[begin Information shown]

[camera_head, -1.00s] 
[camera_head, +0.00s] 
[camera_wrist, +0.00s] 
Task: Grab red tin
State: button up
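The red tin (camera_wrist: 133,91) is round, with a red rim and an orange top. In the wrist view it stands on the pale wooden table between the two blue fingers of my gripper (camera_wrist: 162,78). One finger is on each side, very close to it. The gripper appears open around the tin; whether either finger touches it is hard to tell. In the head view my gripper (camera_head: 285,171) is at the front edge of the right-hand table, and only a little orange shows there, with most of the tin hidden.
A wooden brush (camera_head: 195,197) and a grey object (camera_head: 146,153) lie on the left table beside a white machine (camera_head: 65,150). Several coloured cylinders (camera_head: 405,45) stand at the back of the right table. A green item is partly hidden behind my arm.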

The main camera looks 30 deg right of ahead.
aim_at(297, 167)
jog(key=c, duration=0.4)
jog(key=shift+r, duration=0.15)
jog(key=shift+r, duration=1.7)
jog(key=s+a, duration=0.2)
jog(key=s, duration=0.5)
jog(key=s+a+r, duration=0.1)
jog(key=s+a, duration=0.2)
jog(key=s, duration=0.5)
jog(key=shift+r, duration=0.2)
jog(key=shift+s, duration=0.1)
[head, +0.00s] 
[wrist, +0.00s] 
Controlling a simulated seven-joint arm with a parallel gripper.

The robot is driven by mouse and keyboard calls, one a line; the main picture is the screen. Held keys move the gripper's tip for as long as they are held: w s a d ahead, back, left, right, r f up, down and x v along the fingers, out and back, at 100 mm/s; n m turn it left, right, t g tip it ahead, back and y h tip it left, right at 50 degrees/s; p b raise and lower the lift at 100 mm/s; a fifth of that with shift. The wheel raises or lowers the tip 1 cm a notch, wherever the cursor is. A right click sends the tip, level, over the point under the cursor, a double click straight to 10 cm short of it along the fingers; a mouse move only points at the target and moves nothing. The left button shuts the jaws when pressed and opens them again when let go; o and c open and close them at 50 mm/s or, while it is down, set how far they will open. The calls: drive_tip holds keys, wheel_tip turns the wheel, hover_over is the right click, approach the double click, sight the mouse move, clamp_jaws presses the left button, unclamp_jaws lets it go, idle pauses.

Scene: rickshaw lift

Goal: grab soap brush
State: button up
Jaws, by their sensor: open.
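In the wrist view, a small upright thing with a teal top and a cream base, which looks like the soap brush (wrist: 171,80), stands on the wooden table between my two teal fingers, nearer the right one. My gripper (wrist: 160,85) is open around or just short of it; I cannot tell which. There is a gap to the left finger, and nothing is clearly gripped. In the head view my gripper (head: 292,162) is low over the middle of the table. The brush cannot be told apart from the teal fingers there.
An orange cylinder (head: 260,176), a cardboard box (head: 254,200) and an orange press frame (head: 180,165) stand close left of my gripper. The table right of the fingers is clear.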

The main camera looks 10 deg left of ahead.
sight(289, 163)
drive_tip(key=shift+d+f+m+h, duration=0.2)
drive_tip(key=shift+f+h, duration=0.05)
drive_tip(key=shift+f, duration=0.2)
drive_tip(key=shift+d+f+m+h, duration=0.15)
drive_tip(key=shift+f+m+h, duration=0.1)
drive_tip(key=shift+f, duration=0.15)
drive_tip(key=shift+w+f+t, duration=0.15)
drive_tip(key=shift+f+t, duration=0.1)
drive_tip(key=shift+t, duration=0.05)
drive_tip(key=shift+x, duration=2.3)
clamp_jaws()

[end Information shown]

_Task to carry out:_
Repeat the listing exactly, from its first line to its last.

_Task solution:_
[camera_head, -1.00s] 
[camera_head, +0.00s] 
[camera_wrist, +0.00s] 
Task: Grab red tin
State: button up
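The red tin (camera_wrist: 133,91) is round, with a red rim and an orange top. In the wrist view it stands on the pale wooden table between the two blue fingers of my gripper (camera_wrist: 162,78). One finger is on each side, very close to it. The gripper appears open around the tin; whether either finger touches it is hard to tell. In the head view my gripper (camera_head: 285,171) is at the front edge of the right-hand table, and only a little orange shows there, with most of the tin hidden.
A wooden brush (camera_head: 195,197) and a grey object (camera_head: 146,153) lie on the left table beside a white machine (camera_head: 65,150). Several coloured cylinders (camera_head: 405,45) stand at the back of the right table. A green item is partly hidden behind my arm.

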The main camera looks 30 deg right of ahead.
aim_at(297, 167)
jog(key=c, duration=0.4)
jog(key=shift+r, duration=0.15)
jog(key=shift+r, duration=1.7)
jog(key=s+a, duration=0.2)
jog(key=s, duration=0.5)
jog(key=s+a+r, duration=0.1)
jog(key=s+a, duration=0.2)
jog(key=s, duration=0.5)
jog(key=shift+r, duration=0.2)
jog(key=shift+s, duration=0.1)
[head, +0.00s] 
[wrist, +0.00s] 
Controlling a simulated seven-joint arm with a parallel gripper.

The robot is driven by mouse and keyboard calls, one a line; the main picture is the screen. Held keys move the gripper's tip for as long as they are held: w s a d ahead, back, left, right, r f up, down and x v along the fingers, out and back, at 100 mm/s; n m turn it left, right, t g tip it ahead, back and y h tip it left, right at 50 degrees/s; p b raise and lower the lift at 100 mm/s; a fifth of that with shift. The wheel raises or lowers the tip 1 cm a notch, wherever the cursor is. A right click sends the tip, level, over the point under the cursor, a double click straight to 10 cm short of it along the fingers; a mouse move only points at the target and moves nothing. The left button shuts the jaws when pressed and opens them again when let go; o and c open and close them at 50 mm/s or, while it is down, set how far they will open. The calls: drive_tip holds keys, wheel_tip turns the wheel, hover_over is the right click, approach the double click, sight the mouse move, clamp_jaws presses the left button, unclamp_jaws lets it go, idle pauses.

Scene: rickshaw lift

Goal: grab soap brush
State: button up
Jaws, by their sensor: open.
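In the wrist view, a small upright thing with a teal top and a cream base, which looks like the soap brush (wrist: 171,80), stands on the wooden table between my two teal fingers, nearer the right one. My gripper (wrist: 160,85) is open around or just short of it; I cannot tell which. There is a gap to the left finger, and nothing is clearly gripped. In the head view my gripper (head: 292,162) is low over the middle of the table. The brush cannot be told apart from the teal fingers there.
An orange cylinder (head: 260,176), a cardboard box (head: 254,200) and an orange press frame (head: 180,165) stand close left of my gripper. The table right of the fingers is clear.

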The main camera looks 10 deg left of ahead.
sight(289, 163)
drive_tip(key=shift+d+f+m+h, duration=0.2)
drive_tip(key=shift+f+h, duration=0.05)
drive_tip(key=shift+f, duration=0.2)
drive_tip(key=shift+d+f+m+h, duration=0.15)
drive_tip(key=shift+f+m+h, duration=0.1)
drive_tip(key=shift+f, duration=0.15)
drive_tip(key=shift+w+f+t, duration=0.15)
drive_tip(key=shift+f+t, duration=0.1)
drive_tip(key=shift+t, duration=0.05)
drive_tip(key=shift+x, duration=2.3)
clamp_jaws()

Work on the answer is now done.